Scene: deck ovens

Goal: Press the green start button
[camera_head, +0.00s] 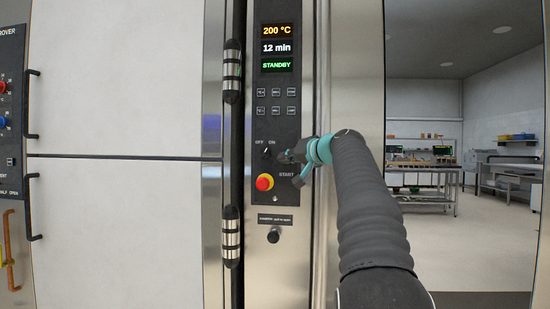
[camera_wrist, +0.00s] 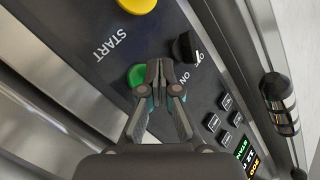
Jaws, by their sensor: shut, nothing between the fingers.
::::
Exercise description - Without including any pictures, reproduce the listing exactly.

Correct response -
Scene: deck ovens

Goal: Press the green start button
[camera_head, +0.00s] 
[camera_wrist, +0.00s] 
Jaws, by their sensor: shut, nothing between the fingers.

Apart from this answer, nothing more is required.